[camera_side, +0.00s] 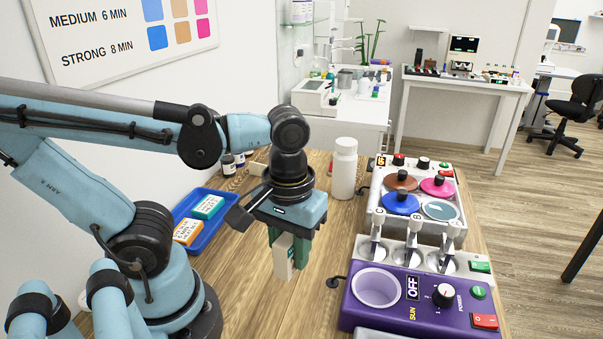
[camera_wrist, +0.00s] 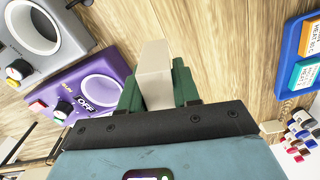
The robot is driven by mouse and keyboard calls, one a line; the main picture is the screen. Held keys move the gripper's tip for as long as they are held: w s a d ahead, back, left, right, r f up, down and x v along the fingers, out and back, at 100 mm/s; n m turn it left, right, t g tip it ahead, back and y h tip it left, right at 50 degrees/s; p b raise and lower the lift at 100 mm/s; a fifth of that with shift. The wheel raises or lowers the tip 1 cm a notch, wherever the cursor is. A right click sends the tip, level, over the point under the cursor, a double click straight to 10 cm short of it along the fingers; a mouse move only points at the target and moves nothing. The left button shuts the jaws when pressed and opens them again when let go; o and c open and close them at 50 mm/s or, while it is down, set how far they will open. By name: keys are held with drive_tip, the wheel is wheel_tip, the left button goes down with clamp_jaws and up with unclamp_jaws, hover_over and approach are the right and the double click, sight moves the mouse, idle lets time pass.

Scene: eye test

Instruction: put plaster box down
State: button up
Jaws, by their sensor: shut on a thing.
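The plaster box appears to be the plain off-white box (camera_side: 283,262) between my fingers; no label on it can be read. It is upright in the side view, its lower end below the fingertips. My gripper (camera_side: 291,250) has green fingers pointing down and is shut on the box over the wooden table, left of the purple device. I cannot tell whether its bottom touches the table. In the wrist view the box (camera_wrist: 153,78) sticks out between the green fingers (camera_wrist: 158,85).
A blue tray (camera_side: 224,228) holds a teal box (camera_side: 208,207) and an orange box (camera_side: 187,232). A white bottle (camera_side: 344,170) stands behind my gripper. The purple device (camera_side: 428,307) and a unit with coloured lids (camera_side: 401,203) stand at right. Bare wood (camera_side: 325,235) lies between.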

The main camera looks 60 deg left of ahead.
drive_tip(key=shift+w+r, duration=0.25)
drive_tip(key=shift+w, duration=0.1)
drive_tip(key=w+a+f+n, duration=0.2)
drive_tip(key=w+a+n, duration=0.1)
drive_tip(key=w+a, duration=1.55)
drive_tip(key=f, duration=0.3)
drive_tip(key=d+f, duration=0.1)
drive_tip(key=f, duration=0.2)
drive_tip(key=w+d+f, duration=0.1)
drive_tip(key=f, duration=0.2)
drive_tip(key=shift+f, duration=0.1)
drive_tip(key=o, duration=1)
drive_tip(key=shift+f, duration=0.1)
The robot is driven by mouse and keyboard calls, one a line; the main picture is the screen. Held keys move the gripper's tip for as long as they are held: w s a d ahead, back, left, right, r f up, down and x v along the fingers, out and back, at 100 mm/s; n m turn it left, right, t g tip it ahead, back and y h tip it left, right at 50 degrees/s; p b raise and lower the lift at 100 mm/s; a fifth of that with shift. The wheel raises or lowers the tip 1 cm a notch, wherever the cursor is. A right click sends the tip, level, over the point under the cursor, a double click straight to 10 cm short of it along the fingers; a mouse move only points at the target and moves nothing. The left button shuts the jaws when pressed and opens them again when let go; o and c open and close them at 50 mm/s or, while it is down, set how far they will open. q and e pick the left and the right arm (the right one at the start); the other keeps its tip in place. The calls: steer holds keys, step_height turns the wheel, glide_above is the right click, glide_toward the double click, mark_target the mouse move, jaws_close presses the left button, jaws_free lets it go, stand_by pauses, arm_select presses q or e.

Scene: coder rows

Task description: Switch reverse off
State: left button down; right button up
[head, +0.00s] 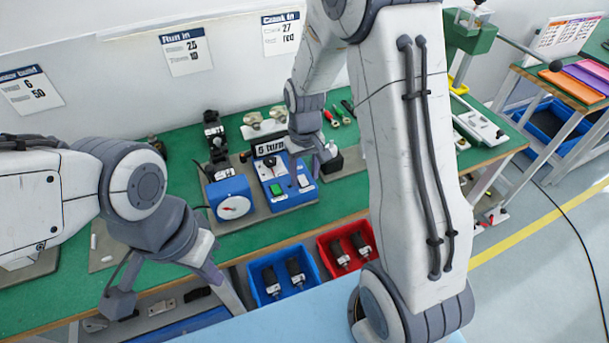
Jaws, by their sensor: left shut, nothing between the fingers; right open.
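Small controls beside the button are partly covered by my right gripper (298,176), which points down over the box. It is open; I cannot tell whether it touches a control. No reverse label is readable, and the switch's position cannot be told. My left gripper (236,305) is shut and empty, low at the front left, apart from the box.
A blue box with a white dial (234,207) stands left of the control box. Blue (257,294) and red (329,268) bins with dark parts sit below the bench front. Small tools (337,113) lie behind. My right arm hides the bench's right-middle part.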

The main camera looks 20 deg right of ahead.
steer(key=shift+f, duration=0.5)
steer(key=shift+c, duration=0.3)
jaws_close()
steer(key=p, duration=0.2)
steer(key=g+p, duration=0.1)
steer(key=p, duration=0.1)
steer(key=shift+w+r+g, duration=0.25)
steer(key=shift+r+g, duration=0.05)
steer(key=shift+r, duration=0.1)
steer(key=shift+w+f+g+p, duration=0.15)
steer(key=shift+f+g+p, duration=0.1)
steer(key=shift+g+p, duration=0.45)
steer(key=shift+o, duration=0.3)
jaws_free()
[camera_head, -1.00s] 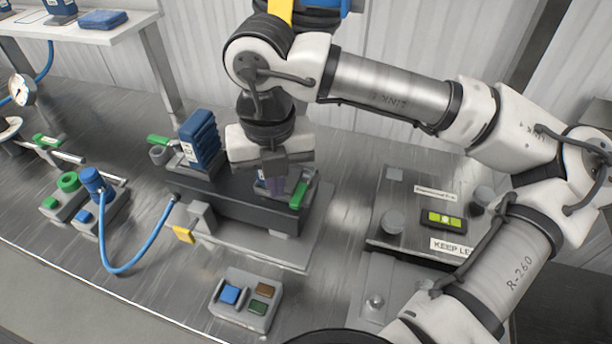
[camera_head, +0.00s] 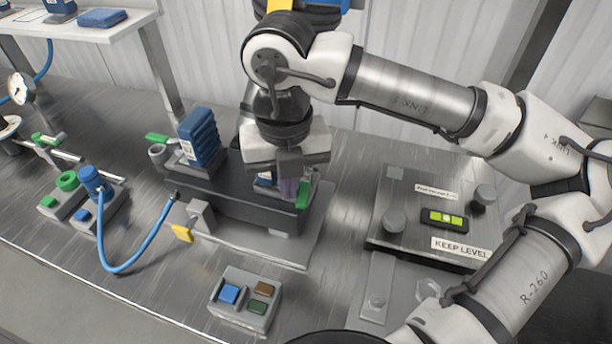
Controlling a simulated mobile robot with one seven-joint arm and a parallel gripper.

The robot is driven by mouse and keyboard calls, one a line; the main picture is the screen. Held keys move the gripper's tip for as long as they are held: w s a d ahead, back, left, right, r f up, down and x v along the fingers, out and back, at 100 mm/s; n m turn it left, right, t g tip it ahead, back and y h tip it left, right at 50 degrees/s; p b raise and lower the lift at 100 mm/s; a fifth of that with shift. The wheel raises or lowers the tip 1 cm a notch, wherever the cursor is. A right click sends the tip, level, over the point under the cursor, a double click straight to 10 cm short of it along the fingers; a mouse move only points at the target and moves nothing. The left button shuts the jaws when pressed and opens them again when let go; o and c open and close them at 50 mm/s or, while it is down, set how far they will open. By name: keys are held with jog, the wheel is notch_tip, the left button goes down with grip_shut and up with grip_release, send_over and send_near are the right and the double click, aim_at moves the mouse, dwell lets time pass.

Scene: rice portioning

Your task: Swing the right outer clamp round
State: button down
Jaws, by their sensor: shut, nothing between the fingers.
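The right outer clamp shows as a green handle (camera_head: 303,194) at the right end of the dark block fixture (camera_head: 235,192). My gripper (camera_head: 289,188) is shut and empty, pointing down beside the left side of that handle. The fingertips look close to it or touching; I cannot tell which. My gripper's body hides part of the clamp and the small blue and white part behind it. Another green-handled clamp (camera_head: 157,138) is at the fixture's left end, next to a ribbed blue block (camera_head: 200,138).
A grey plate marked KEEP LEVEL (camera_head: 402,236) with a level vial (camera_head: 444,217) and knobs lies to the right. A blue hose (camera_head: 130,270) loops to the fixture's left end. A yellow tab (camera_head: 182,233) sticks out in front.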

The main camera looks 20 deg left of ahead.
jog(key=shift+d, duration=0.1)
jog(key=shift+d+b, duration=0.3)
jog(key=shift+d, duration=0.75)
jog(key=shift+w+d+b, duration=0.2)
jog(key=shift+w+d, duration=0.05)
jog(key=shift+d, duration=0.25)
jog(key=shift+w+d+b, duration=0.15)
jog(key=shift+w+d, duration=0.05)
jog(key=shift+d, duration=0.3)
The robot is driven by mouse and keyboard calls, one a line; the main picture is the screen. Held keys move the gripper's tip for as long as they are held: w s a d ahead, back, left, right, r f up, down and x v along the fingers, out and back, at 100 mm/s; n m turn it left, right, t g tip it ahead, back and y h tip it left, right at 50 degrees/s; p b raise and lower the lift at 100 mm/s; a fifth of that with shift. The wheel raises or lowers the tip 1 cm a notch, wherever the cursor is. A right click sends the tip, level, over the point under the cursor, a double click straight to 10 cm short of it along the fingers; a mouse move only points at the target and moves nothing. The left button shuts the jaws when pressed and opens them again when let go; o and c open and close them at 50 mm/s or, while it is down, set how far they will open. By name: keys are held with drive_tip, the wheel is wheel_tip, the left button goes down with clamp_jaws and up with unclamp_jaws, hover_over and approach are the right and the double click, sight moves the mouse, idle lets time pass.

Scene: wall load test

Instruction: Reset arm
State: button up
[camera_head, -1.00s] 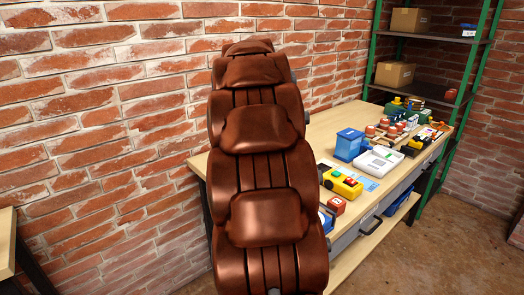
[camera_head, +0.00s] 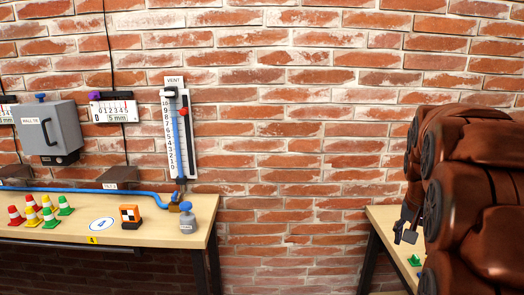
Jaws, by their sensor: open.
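My brown arm (camera_head: 475,190) fills the right side of the head view, folded in thick stacked segments. A small dark part that looks like my gripper (camera_head: 406,232) shows at the arm's left edge, above the right table. It is open and nothing shows between its fingers. Most of it is hidden behind the arm.
A left table (camera_head: 150,232) holds several small cones (camera_head: 48,213), an orange checkered block (camera_head: 130,216) and a grey bottle (camera_head: 187,218). A vent gauge (camera_head: 178,130) and a grey box (camera_head: 50,130) are on the brick wall. A right table (camera_head: 385,222) is partly behind my arm. A gap separates the tables.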

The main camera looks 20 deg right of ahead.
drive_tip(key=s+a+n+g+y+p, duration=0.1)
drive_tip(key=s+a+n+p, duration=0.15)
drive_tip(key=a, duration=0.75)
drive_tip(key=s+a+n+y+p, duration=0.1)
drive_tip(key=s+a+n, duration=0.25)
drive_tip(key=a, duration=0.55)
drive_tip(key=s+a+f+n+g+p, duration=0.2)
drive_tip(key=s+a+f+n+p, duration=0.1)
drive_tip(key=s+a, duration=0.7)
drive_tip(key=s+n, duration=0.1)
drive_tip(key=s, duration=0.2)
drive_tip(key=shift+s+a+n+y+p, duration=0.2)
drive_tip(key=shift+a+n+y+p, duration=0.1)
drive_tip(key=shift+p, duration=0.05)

******

- _What to do_
Show every line from the entries above in which "Instruction" appears.

- _Output for this task_
Instruction: put plaster box down
Instruction: Reset arm

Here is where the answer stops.